How rarely does it happen that we treat people the way we would like them to treat us! We expect respect from people, but we humiliate them ourselves. We want to be helped when we are in need, but we ourselves never think about helping our neighbors when we are prosperous.

What does it mean? Why is this so? After all, we do not behave this way towards all people. In relation to those closest to us, to those whom we dearly love: to our beloved wife, children, father, mother - we act according to the commandments of Christ; we love them as ourselves, and do not do to them what we do not want to done to ourselves. What mother, who loves her child with all her heart, will not give all her love, all her affection to him, and will not even sacrifice her life? After all, by doing this she fulfills the law of Christ.

But in relation to those whom we call neighbors, but in fact consider distant and strangers, we do not act this way. What prevents us from treating them as we treat our loved ones? Our egoism, our selfishness gets in the way, because we love only ourselves. We take care of ourselves, we love ourselves, but we don’t love the people around us, we often offend and insult them. And the Lord presents us with such a fair, such a pure, such a holy demand.

But He requires us to love our enemies too. Is it easy? No, it's extremely difficult. Those who have a pure heart, who love God with all their hearts and follow His commandments, who are infused with the Holy Spirit, the spirit of humility, who become imbued with the spirit of love, learn to love enemies.

Only those who learned to love those who hated, to love their enemies, defeated them with love and kindness. With this goodness, this love, they heaped like hot coals on the heads of their enemies, burned their hearts, and they bowed before them and from enemies became friends.

What is the root of mercy? In pity, in compassion. Pity and compassion are the basic properties, the basic qualities of love. Whoever has love has pity and compassion, for it is impossible to love and not have compassion. Such a person cannot help but do good to those who need it, and he does it without expecting gratitude, without expecting to receive the same in return.

From pure love flows mercy, from pure love they fulfill these commandments of Christ: they give loans to those from whom they do not hope to receive back, they do all sorts of good deeds. The Lord demands that we do not expect anything for the good done, and promises a great reward of eternal joy, says that we will be sons of the Most High. You know what the Lord Jesus Christ said about the Last Judgment and about what the righteous will be justified for - only for love, only for deeds of love. They will be called the sons of the Most High and will shine like stars in the sky. And those who did not have love, who did not do deeds of mercy, will be called sons of the devil and will suffer with him forever.

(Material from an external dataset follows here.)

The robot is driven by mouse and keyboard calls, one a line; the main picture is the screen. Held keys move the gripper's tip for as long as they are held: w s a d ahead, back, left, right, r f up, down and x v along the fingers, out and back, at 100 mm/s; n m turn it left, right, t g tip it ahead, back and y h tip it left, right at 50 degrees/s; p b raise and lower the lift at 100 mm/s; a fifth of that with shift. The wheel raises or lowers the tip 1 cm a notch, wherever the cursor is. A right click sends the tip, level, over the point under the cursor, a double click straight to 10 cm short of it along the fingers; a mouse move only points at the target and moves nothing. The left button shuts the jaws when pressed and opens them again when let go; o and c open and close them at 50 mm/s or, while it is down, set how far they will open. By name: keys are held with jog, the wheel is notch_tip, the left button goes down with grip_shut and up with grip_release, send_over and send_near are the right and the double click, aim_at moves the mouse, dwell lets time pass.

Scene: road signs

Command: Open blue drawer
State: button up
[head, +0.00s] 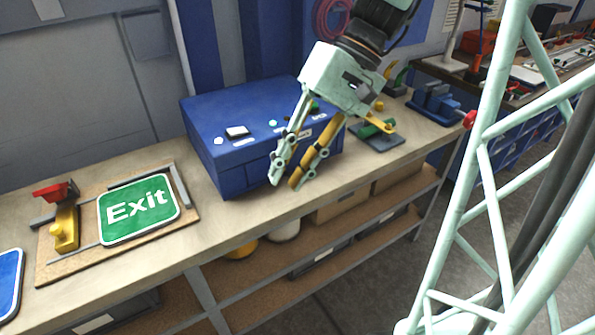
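A blue box-shaped drawer unit (228,113) stands on the workbench in the head view, with its front facing the bench's front edge. No gap shows at its front, but my gripper covers the right part of it and no handle can be made out. My gripper (284,184) points down in front of the unit's right half. Its two fingers are apart, with nothing visible between them. I cannot tell whether the fingertips touch the front.
Small objects (237,132) lie on the blue unit. A green Exit sign (138,208) lies in a wooden fixture with a red-handled clamp (62,215) to the left. A blue vise (435,103) stands to the right. Shelves with boxes (340,205) are below.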

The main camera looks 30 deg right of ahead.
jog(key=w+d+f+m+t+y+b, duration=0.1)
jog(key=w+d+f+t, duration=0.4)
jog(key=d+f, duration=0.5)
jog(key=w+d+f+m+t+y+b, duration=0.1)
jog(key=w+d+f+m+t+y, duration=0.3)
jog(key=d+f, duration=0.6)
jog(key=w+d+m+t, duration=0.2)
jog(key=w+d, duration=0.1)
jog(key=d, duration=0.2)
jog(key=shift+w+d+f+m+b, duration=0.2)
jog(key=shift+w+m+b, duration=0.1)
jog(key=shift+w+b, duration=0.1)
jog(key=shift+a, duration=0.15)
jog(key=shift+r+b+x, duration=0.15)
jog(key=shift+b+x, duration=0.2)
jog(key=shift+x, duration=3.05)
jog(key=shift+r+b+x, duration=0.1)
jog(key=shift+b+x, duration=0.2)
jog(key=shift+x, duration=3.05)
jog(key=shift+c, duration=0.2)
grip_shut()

"Love is the fulfillment of the whole law" (Rom. 13:10). Mercy is also the whole law of Christ, for it stems from love. What should we do to gain love? This is a great, huge thing, this is the purpose of our existence, the purpose of our entire life. We were created by God to draw closer to Him spiritually. We live in order to become sons of the Almighty, to improve ourselves and strive for Him.

Which way should you go?

Go through the narrow gates, the rocky and thorny path, without fear of suffering, for they give birth to good. The sufferer is freed from evil, freed from selfishness, becomes quiet, meek, full of love. We must follow the path of sorrows, fulfilling all the commandments of Christ. Through tireless prayer and fasting one must enter into communion with God. Those who acquired love were those who, like Saint Seraphim of Sarov, prayed day and night and fasted strictly. The Lord cleanses their hearts from all impurity, for the Holy Spirit, the Spirit of love, can only dwell in a meek, humble heart. We must acquire meekness and humility, and then holy love will come.

We must pray for many things, repenting of our countless sins. But the constant and fundamental prayer should be that the Lord cleanse our hearts from malice and give us the great Christian virtues - meekness, humility, holy love. Never forget the most important prayer for love. Pray as God puts it on your heart. For example, like this: “Lord, give me holy love, teach me to love all people: those near and far, both the faithful and the wicked, just as You, Lord, love all of us, sinners and damned.” Amen.